Reasoning or Reciting? Exploring the Capabilities and Limitations of Language Models Through Counterfactual Evaluations
This repo contains the code, data, and model interactions (prompts and model responses) that we used in our paper, Reasoning or Reciting? Exploring the Capabilities and Limitations of Language Models Through Counterfactual Evaluations. Each task has its own README file with more details. You can install the dependencies via pip install -r requirements.txt
(we have noticed that this sometimes fails on a mac; try linux). We tested with Python 3.11 though it is likely that other versions would also work.
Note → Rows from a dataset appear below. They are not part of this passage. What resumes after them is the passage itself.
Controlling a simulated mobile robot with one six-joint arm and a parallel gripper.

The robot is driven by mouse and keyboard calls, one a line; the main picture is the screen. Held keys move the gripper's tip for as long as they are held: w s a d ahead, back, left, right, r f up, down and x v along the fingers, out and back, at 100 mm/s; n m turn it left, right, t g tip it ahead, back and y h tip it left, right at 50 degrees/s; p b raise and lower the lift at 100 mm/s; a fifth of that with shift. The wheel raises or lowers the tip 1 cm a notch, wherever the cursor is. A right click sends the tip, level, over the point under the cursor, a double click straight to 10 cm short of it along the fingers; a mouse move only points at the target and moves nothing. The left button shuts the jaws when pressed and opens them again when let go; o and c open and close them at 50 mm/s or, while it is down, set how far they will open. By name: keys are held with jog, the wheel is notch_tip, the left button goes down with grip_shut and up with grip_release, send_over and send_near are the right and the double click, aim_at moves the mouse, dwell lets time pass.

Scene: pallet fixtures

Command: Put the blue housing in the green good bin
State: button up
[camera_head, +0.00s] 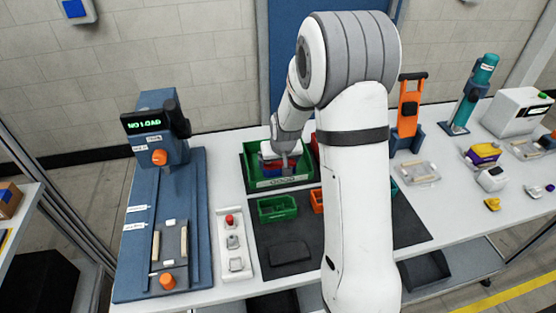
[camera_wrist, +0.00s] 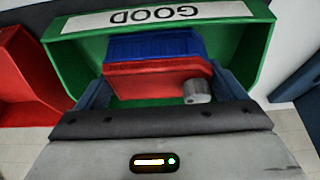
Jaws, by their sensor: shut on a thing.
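The blue housing (camera_wrist: 155,45) has a red part (camera_wrist: 155,78) and a grey round knob (camera_wrist: 197,91) on the side nearest me. In the wrist view it sits between the two dark blue fingers of my gripper (camera_wrist: 163,92), which is shut on it. The green good bin (camera_wrist: 258,50), with its white GOOD label, surrounds the housing in this view. In the head view my gripper (camera_head: 284,158) is at the green bin (camera_head: 250,183), with the housing within the bin's outline. I cannot tell whether the housing touches the bin floor.
A red bin (camera_wrist: 30,80) stands beside the green bin. A smaller green tray (camera_head: 277,209) and an orange tray (camera_head: 316,200) lie in front on the dark mat (camera_head: 262,236). A blue fixture with a NO LOAD display (camera_head: 148,122) stands at left. My arm hides part of the table.

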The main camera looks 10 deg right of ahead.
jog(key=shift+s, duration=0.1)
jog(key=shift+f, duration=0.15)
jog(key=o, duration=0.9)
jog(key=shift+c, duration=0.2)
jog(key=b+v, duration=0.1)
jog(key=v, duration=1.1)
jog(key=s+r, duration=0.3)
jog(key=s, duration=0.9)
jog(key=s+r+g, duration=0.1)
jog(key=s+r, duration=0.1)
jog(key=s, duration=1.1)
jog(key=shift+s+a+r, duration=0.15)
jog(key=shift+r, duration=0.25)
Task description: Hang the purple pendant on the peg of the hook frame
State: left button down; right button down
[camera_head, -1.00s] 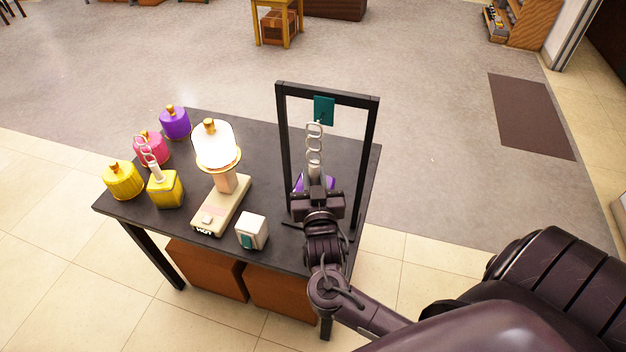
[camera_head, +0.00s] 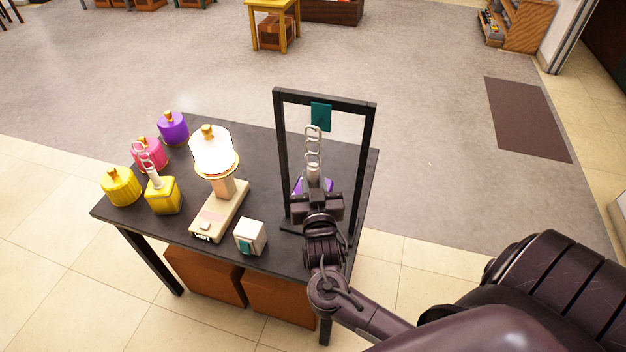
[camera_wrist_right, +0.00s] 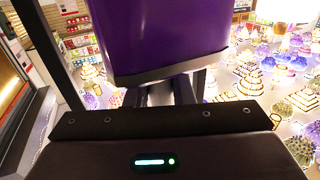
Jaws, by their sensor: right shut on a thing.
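The purple pendant (camera_head: 327,185) is mostly hidden behind my right gripper (camera_head: 317,196) in the head view. Its pale neck and chain of grey links (camera_head: 313,145) rise above the gripper, up to just below the teal plate on the frame. In the right wrist view the purple body (camera_wrist_right: 165,35) fills the upper middle, with my right gripper (camera_wrist_right: 160,92) shut on it. The black hook frame (camera_head: 369,140) stands upright at the table's right, with a teal plate (camera_head: 321,116) at its top bar. I cannot make out the peg or whether the chain touches it. My left gripper is not in view.

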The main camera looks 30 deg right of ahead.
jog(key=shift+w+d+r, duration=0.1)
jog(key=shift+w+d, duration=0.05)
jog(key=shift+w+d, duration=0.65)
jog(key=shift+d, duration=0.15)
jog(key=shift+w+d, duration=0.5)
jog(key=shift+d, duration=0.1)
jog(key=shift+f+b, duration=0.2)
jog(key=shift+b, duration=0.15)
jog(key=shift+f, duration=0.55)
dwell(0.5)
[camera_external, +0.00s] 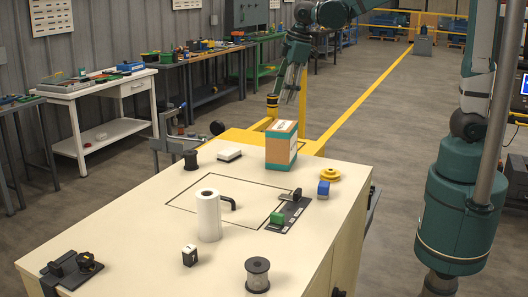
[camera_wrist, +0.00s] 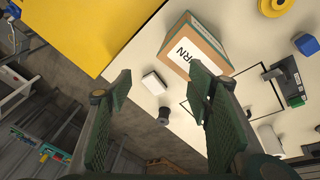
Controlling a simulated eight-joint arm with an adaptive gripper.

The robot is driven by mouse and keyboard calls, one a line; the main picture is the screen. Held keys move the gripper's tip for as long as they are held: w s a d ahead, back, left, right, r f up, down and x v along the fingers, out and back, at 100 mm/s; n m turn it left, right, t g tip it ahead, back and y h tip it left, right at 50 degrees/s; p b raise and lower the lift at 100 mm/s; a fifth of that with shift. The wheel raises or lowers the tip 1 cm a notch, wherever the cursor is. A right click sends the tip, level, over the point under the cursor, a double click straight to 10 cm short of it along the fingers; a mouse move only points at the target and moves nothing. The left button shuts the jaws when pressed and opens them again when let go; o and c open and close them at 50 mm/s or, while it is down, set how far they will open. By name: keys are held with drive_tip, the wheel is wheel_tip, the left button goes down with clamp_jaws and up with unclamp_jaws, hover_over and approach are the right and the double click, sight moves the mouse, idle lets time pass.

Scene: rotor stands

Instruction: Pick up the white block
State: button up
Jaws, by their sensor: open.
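The white block (camera_external: 229,155) is a low, flat piece lying on the cream tabletop, left of the cardboard box, in the external view. In the wrist view the white block (camera_wrist: 154,82) shows in the gap between my fingers, beyond them and apart from them. My gripper (camera_external: 290,88) is above the far end of the table, to the right of the block and beyond it. In the wrist view my gripper (camera_wrist: 160,75) has its two green-padded fingers wide apart with nothing held between them.
A tall cardboard box (camera_external: 281,146) stands close to the block's right. A black spool (camera_external: 191,160) is on its left. A white roll (camera_external: 208,216), a blue piece (camera_external: 323,188) and a yellow disc (camera_external: 330,174) stand nearer. A yellow platform (camera_wrist: 75,40) adjoins the table's far edge.

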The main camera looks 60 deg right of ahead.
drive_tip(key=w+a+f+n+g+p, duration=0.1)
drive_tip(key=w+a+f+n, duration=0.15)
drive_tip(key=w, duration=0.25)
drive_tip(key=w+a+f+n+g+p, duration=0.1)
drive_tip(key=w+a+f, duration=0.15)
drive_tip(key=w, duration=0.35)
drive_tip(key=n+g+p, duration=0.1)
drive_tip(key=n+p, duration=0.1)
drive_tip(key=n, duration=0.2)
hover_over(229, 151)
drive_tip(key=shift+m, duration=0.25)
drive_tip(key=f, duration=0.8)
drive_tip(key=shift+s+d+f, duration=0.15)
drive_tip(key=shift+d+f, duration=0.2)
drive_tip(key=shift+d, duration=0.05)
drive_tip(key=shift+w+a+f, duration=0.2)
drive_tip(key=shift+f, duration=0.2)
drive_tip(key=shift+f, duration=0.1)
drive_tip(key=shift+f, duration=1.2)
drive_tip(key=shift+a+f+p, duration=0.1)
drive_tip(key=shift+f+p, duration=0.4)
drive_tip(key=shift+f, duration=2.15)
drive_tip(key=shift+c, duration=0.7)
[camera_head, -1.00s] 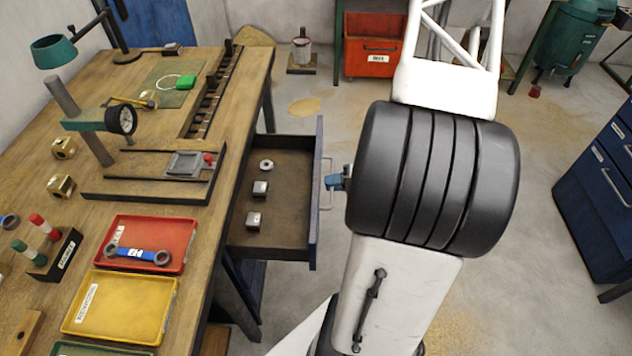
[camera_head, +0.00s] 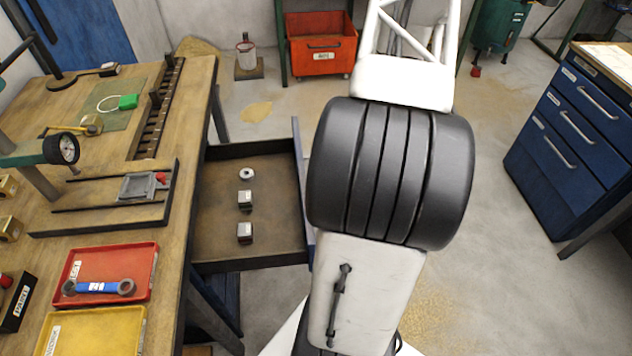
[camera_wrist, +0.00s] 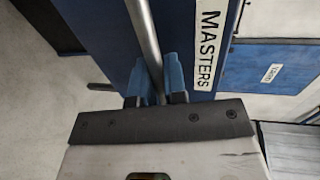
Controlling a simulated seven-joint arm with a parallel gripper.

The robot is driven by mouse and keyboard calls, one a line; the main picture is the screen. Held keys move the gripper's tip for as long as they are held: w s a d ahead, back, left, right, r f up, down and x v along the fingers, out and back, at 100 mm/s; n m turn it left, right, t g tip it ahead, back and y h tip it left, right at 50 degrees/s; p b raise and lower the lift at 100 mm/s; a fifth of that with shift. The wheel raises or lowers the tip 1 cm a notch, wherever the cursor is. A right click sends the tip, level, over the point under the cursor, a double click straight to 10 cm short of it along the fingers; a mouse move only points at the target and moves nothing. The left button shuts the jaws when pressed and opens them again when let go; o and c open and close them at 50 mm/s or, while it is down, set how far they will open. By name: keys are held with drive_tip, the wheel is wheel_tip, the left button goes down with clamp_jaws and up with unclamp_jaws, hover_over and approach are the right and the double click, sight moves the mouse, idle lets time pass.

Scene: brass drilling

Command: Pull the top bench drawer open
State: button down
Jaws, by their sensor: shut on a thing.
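The top bench drawer (camera_head: 205,263) stands pulled out from the right side of the wooden bench. A ring (camera_head: 246,174) and two small metal blocks (camera_head: 245,232) lie inside it. In the wrist view its blue front (camera_wrist: 105,45) carries a label reading MASTERS and a grey bar handle (camera_wrist: 146,40). My gripper (camera_wrist: 162,75) has its blue fingers on both sides of this handle, shut on it. In the head view my arm hides the gripper and the handle.
The bench top (camera_head: 185,95) holds a red tray (camera_head: 140,262) with a blue wrench and a yellow tray (camera_head: 120,330). A blue cabinet (camera_head: 560,140) stands at the right. An orange bin (camera_head: 320,55) is at the back. Open floor lies between the bench and the cabinet.

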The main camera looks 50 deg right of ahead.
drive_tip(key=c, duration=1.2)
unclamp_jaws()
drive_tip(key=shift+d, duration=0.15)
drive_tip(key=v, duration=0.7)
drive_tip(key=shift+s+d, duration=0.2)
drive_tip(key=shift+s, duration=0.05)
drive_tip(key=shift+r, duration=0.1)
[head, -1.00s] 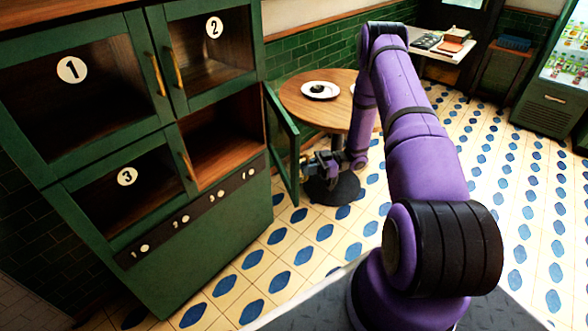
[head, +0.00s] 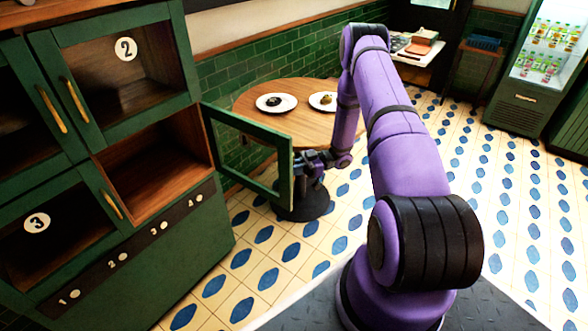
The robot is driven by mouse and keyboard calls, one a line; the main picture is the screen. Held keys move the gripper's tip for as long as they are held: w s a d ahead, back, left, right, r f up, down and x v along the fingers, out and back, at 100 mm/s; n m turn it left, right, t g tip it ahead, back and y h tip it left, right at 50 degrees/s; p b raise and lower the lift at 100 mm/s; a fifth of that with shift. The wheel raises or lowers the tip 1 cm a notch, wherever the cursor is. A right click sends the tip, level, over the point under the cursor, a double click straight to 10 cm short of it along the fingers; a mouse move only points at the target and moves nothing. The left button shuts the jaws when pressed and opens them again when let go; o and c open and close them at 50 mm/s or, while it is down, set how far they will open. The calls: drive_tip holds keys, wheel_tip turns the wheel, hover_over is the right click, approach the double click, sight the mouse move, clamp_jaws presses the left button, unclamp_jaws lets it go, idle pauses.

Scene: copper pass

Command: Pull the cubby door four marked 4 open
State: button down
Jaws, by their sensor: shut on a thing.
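The door of cubby four (head: 285,180) is a green frame with a clear pane, and it stands swung wide open, hinged at the right side of the cabinet. Its own number disc is not visible from here. The handle itself is mostly hidden by the fingers.
Door 2 (head: 125,65) and door 3 (head: 40,235) are shut. A round wooden table (head: 300,125) with two plates stands close behind the open door and my gripper. The tiled floor (head: 400,200) to the right is clear. A drinks fridge (head: 535,70) stands far right.

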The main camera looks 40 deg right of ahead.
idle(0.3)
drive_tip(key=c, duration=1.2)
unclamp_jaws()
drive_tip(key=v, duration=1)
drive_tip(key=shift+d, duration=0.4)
Unless otherwise mentioned, all commands in the README files should be run from the root directory of this repo, i.e. here.
Rerunning our experiments requires that you have access to the relevant APIs (export the corresponding API keys to the environment variables OPENAI_API_KEY
, ANTHROPIC_API_KEY
, and PALM_API_KEY
). Nevertheless, if you want to reproduce our experiments, you can convert our provided model interactions files into a cache file, and then our query function will automatically reuse the cache content without making API calls. You should be able to reproduce all of our experiments this way, except for the natural language logic task where the author shared with us a non-public version of the dataset (see our paper for more details). To do this conversion, run
python create_cache.py {arithmetic,programming/execution,programming/generation,syntax,spatial,drawing,music/chords,music/melodies,chess,SET}/model_interactions
Using this cache, you should obtain the exact numbers from our paper, unless otherwise mentioned in the individual README files when some version of randomness is involved.
Note that the model interactions for the logic task needs to be downloaded separately, see its README.md
for more details. If you choose to do so, you should include the logic task in the above command as well.
A general note: you may see mentions of "controls" in our code/file names. You can mentally subsitute it to "CCC"---it was an old name for that.